- _Objective_: Return only the stretch of the material below that begins with the line containing "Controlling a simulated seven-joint" and ends with the line containing "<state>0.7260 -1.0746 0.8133", exactly; both of those lines belong to it.

- _Dataset records_:
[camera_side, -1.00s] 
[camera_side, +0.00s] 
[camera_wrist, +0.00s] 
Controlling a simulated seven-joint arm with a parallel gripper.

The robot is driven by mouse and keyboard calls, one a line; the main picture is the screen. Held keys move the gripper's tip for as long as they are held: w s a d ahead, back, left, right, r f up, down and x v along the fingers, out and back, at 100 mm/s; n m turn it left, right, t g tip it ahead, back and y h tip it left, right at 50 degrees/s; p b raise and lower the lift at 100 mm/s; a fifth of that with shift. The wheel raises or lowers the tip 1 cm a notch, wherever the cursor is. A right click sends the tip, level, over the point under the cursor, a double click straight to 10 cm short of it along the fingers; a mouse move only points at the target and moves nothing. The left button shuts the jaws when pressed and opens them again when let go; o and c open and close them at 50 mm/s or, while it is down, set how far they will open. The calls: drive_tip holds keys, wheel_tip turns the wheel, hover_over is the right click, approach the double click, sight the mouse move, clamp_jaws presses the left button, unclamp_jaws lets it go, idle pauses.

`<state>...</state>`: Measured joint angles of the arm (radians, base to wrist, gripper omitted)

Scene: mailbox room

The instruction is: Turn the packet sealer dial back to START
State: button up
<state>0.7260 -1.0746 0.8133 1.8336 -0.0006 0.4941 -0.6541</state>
...
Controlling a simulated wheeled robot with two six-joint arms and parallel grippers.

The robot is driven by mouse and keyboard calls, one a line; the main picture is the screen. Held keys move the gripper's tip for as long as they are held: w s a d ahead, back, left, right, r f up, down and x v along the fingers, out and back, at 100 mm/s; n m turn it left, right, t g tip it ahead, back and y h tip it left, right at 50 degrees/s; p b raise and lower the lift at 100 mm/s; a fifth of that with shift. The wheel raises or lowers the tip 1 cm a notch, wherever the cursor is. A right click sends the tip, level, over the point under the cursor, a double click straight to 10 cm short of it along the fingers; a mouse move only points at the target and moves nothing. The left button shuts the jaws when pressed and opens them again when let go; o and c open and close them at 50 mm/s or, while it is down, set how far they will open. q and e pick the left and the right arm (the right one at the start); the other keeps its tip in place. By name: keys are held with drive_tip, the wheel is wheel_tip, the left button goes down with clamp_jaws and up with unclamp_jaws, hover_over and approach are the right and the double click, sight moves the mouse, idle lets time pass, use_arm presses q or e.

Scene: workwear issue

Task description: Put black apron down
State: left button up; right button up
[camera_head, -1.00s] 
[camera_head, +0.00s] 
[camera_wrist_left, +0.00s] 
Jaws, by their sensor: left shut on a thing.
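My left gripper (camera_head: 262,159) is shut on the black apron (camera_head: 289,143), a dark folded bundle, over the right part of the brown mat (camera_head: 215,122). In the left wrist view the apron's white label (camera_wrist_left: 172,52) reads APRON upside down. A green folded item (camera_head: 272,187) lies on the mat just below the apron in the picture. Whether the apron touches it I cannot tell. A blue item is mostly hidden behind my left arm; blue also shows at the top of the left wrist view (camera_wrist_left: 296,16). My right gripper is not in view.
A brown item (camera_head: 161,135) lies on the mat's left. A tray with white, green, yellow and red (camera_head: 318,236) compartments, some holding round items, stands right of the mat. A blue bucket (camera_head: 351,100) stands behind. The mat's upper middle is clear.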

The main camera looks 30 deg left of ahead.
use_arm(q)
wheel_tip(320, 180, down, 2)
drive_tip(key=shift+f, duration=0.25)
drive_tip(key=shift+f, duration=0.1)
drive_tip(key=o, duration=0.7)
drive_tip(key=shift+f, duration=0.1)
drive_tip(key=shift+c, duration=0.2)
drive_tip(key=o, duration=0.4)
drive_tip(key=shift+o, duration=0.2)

- _Answer to the problem_:
Controlling a simulated seven-joint arm with a parallel gripper.

The robot is driven by mouse and keyboard calls, one a line; the main picture is the screen. Held keys move the gripper's tip for as long as they are held: w s a d ahead, back, left, right, r f up, down and x v along the fingers, out and back, at 100 mm/s; n m turn it left, right, t g tip it ahead, back and y h tip it left, right at 50 degrees/s; p b raise and lower the lift at 100 mm/s; a fifth of that with shift. The wheel raises or lowers the tip 1 cm a notch, wherever the cursor is. A right click sends the tip, level, over the point under the cursor, a double click straight to 10 cm short of it along the fingers; a mouse move only points at the target and moves nothing. The left button shuts the jaws when pressed and opens them again when let go; o and c open and close them at 50 mm/s or, while it is down, set how far they will open. The calls: drive_tip holds keys, wheel_tip turns the wheel, hover_over is the right click, approach the double click, sight the mouse move, clamp_jaws presses the left button, unclamp_jaws lets it go, idle pauses.

`<state>...</state>`: Measured joint angles of the arm (radians, base to wrist, gripper omitted)

Scene: mailbox room

The instruction is: Turn the packet sealer dial back to START
State: button up
<state>0.7260 -1.0746 0.8133 1.8336 -0.0006 0.4941 -0.6541</state>

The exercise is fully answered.